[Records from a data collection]
────────────────────

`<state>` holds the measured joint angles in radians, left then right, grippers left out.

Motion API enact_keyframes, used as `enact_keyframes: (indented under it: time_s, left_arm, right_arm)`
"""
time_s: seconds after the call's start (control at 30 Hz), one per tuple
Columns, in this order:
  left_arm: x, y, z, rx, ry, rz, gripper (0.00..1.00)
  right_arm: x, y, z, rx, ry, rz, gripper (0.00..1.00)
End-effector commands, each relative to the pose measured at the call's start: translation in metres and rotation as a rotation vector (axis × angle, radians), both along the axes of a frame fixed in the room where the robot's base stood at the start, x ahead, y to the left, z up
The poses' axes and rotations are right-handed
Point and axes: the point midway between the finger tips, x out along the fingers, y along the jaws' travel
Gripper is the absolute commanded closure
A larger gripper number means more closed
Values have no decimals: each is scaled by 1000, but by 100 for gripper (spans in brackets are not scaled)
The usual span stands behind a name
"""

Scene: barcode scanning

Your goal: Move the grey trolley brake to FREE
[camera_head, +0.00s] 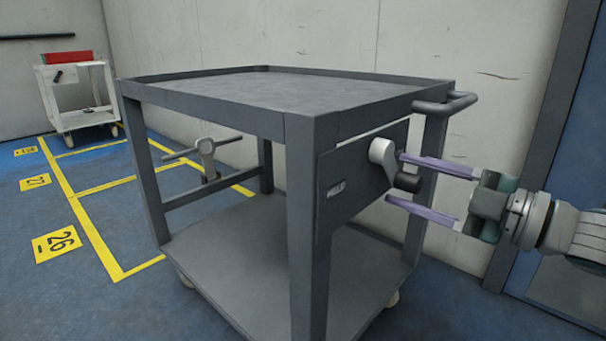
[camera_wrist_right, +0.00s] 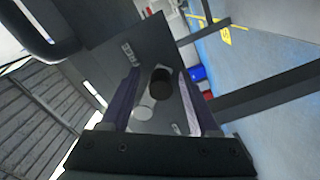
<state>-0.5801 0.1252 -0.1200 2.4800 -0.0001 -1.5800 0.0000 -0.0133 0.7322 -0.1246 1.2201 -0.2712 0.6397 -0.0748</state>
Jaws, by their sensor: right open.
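The grey trolley (camera_head: 300,125) stands in the middle of the head view. Its brake is a light grey lever (camera_head: 383,151) with a black knob (camera_head: 407,182), on a dark plate (camera_head: 350,165) at the trolley's right side. The lever slants down and right from its pivot. A small label (camera_head: 336,188) is on the plate, too small to read surely. My right gripper (camera_head: 397,178) is open, its purple fingers above and below the knob. In the right wrist view the knob (camera_wrist_right: 160,81) lies between the fingers, with no clear contact. My left gripper is not in view.
A push handle (camera_head: 450,103) juts out above my right gripper. A T-shaped grey fitting (camera_head: 207,150) shows at the trolley's far side. A white trolley (camera_head: 80,95) with a red item stands at the back left. Yellow floor markings (camera_head: 95,230) lie left of the grey trolley.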

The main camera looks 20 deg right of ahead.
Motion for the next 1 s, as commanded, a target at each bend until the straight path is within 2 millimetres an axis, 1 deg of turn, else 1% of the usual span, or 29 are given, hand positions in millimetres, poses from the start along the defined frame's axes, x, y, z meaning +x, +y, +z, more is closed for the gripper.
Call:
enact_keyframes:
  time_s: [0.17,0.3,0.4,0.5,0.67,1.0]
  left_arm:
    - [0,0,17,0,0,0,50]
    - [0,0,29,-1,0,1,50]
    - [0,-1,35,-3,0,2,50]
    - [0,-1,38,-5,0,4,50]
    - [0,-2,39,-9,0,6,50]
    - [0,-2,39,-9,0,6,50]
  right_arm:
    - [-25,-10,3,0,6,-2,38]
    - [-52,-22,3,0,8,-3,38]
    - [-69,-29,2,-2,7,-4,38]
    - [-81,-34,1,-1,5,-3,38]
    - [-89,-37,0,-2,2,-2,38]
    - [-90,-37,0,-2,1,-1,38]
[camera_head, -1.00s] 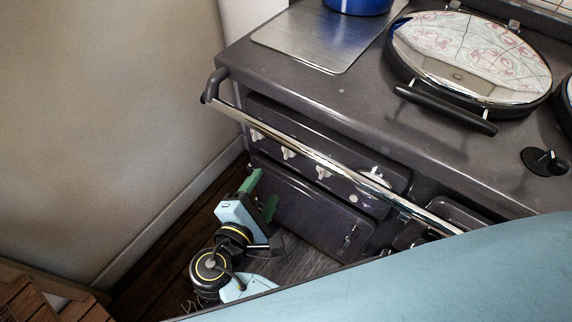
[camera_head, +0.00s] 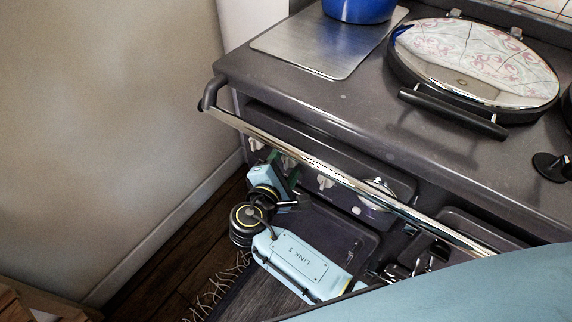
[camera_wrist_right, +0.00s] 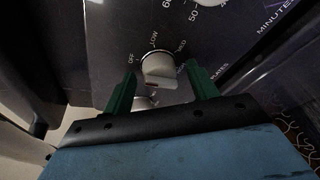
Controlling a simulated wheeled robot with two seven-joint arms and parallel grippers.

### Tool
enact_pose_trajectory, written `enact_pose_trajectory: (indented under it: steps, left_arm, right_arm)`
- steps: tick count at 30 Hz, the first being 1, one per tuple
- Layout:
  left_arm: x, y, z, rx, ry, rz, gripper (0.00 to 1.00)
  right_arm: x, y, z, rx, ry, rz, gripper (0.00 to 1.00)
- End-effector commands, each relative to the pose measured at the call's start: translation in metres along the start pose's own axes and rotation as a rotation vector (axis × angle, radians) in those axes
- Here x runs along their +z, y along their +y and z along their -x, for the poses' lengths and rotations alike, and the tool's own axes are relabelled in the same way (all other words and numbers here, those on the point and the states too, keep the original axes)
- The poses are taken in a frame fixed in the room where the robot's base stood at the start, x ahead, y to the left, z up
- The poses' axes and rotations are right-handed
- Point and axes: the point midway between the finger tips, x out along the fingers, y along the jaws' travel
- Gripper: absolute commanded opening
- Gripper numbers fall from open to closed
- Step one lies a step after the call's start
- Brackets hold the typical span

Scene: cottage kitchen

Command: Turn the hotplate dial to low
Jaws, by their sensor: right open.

────────────────────

**Work instructions**
Starting at the first line of the material above, reproduce each line exactly up to and including the line with "right_arm: x, y, z, rx, ry, rz, gripper (0.00..1.00)".

**Problem solution**
`<state>` holds the measured joint angles in radians, left then right, grippers left out.

Motion API enact_keyframes, used as `enact_keyframes: (indented under it: time_s, left_arm, right_arm)`
"""
time_s: seconds after the call's start (control at 30 Hz), one per tuple
Columns, in this order:
  left_arm: x, y, z, rx, ry, rz, gripper (0.00..1.00)
  right_arm: x, y, z, rx, ry, rz, gripper (0.00..1.00)

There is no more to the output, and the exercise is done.